For most couples, this will be a difficult time. The transitions in thinking, the emotions, and the excitement in learning new things can be overwhelming for the partner who is, for lack of a better term “left behind.” The method for dealing with this period, is working on finding balance. For the person who is exploring their spiritual path and the person who is not. If you learn something new that you want to share with your partner, then share it, lovingly and gently without forcing your beliefs onto them. Let me show you an example of what NOT to do: You have just taken a class on Chakras (energy centres in the body). You are super excited and want to share all that you have learned with your partner. In your excitement you have run out and bought a collection of gemstones which relate to the Chakras. You rush home to give your partner “their” stone, the stone you are sure is theirs as you are convinced a certain Chakra point in them is not functioning well. You then thrust this stone into their clothing pocket and insist that they have this “problem” which you begin to describe in detail to them, pointing out all of their “issues”. You then order them to carry the gemstone with them at all times. Well, that made me want to learn….not!

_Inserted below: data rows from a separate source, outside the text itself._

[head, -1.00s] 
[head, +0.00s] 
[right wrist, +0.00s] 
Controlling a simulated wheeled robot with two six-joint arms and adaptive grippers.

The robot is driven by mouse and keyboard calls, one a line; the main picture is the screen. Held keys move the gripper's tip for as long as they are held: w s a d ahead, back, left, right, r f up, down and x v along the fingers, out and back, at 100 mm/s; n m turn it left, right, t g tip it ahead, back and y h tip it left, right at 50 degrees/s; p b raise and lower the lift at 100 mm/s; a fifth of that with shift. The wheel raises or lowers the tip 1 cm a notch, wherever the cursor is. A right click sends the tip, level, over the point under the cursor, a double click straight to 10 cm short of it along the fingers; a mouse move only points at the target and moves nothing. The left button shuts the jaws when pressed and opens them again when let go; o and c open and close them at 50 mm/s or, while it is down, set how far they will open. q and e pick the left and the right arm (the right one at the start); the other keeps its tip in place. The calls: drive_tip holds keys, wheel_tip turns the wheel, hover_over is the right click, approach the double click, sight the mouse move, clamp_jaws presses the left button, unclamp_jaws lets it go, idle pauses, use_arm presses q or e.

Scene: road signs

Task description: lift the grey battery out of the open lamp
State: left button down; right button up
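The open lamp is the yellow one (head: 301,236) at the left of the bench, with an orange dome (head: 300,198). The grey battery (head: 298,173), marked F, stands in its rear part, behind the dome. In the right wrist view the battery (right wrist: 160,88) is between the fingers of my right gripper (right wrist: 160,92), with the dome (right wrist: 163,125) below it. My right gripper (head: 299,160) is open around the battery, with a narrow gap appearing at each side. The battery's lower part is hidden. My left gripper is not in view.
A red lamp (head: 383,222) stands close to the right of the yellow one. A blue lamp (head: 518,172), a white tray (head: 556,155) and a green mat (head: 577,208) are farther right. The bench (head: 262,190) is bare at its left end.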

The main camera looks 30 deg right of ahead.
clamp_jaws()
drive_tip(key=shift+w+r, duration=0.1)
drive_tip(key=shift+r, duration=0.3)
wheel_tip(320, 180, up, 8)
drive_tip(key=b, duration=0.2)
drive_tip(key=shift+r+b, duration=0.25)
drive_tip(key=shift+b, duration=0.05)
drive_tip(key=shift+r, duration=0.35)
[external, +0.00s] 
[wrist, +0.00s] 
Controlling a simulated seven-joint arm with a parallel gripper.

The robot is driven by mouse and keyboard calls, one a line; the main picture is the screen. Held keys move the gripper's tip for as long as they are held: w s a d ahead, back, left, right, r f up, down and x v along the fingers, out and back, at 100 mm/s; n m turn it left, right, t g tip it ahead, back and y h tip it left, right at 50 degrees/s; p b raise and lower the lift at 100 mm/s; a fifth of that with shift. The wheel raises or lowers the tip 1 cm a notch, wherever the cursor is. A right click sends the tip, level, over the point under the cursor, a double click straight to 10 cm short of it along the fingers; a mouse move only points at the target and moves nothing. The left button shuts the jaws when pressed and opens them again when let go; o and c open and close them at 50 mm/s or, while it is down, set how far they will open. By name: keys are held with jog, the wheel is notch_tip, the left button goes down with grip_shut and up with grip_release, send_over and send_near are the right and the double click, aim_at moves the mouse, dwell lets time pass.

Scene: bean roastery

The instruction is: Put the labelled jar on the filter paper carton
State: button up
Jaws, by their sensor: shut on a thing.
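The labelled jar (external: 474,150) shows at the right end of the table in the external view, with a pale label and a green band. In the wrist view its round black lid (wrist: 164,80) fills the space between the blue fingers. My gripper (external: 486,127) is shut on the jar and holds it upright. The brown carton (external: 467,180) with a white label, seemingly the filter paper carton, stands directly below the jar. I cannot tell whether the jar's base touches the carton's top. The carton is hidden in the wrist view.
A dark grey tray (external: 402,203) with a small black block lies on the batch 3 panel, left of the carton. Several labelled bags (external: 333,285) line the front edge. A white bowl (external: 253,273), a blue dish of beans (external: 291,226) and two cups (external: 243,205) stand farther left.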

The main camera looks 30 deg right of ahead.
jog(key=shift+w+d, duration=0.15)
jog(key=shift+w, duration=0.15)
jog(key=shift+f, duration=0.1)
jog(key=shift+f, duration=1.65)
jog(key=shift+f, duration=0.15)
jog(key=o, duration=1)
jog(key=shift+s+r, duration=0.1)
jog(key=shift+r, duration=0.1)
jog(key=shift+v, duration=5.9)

Try this approach instead: You have just taken a class on Chakras (energy centres in the body). You are super excited and want to share all that you have learned with your partner. In your excitement you have run out and bought a collection of gemstones which relate to the Chakras. When you get home, you really do want to share what you have learned with your partner but you recognize that they may not be receptive to what you have just learned. You love your partner very much and although you want to share your new found knowledge right away, you decide to find a beautiful bowl to display your new gemstones and place them on display somewhere your partner is sure to see them. If your partner asks you about them you will explain what they are for in a brief description, relaying more information IF and WHEN you are asked. You decide to leave the textbooks from the class on the table as well so anyone visiting you can look at it as they wish or discuss it with you as they desire. You know that just like water flowing down a river, it is best to let people find their own way, at their own pace, offering guidance only when they desire, and ask for it.

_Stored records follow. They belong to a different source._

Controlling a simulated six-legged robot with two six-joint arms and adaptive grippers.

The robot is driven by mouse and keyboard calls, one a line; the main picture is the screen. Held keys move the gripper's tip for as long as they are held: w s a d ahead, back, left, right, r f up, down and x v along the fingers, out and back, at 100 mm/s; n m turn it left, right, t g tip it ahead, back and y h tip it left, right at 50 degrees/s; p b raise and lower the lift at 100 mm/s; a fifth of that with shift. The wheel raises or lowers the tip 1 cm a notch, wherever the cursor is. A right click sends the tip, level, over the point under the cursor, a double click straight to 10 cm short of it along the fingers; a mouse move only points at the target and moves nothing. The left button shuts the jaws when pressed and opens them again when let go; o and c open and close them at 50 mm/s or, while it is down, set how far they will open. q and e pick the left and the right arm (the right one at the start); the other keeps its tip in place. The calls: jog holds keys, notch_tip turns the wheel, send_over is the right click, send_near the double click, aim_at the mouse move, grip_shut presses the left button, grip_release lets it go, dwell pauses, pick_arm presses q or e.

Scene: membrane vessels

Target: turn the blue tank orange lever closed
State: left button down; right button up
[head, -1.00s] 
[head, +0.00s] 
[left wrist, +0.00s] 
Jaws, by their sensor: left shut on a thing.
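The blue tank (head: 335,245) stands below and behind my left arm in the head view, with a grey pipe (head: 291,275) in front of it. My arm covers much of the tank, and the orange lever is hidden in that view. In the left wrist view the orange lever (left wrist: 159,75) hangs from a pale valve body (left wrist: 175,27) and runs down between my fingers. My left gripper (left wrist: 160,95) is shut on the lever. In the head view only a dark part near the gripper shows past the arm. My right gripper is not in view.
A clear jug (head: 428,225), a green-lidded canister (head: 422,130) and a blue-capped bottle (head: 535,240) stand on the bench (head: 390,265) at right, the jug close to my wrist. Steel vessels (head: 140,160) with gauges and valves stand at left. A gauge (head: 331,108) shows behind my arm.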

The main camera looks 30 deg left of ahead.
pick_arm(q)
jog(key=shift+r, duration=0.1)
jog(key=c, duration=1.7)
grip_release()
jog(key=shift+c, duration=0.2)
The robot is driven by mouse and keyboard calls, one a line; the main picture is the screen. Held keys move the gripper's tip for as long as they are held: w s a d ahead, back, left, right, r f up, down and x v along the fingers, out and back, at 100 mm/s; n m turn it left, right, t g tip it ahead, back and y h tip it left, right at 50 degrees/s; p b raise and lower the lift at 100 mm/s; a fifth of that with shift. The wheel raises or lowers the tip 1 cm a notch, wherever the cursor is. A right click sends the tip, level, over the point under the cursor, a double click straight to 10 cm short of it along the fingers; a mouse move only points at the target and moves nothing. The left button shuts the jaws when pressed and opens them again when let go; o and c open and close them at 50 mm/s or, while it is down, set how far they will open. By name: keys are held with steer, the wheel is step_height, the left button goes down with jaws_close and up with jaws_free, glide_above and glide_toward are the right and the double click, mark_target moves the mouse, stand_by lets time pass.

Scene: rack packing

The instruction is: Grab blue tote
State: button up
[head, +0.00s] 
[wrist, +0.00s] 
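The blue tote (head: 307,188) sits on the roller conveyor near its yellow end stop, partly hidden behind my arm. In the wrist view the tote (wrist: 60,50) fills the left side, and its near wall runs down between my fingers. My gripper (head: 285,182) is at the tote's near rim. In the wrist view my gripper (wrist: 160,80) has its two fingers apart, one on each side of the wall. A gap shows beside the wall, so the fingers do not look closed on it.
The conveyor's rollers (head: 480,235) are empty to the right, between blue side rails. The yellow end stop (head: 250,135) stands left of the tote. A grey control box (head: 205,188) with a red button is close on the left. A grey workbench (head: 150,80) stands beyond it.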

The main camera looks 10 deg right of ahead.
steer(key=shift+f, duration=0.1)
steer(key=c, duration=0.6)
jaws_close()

What about the partner on the receiving end of all this spiritual enlightenment? How strange it must be to perhaps have a partner you do not recognize at times. You may begin to feel left out, alone and perhaps no longer compatible. Only you can decide what path your life will take, but if you decide that you still love your partner, then try to support them in their exploration. (As long as it is legal and no one is getting hurt of course) You don’t have to commit to meditating with them or carrying a gemstone if you don’t want to, but don’t put them down. Do not belittle their choices or make faces when a new decorative piece enters the home. Create a space for yourself that is your sanctuary, and set firm boundaries with your partner that your space is sacred to you, and not to be altered without your consent. Compromise and continue to communicate with each other.
Just because two people who are committed to each other are on different paths does not mean that they never overlap. Don’t just walk straight ahead and never look around. Experience different views, share new discoveries with each other at a leisurely pace, and hold your partners hand as you journey together.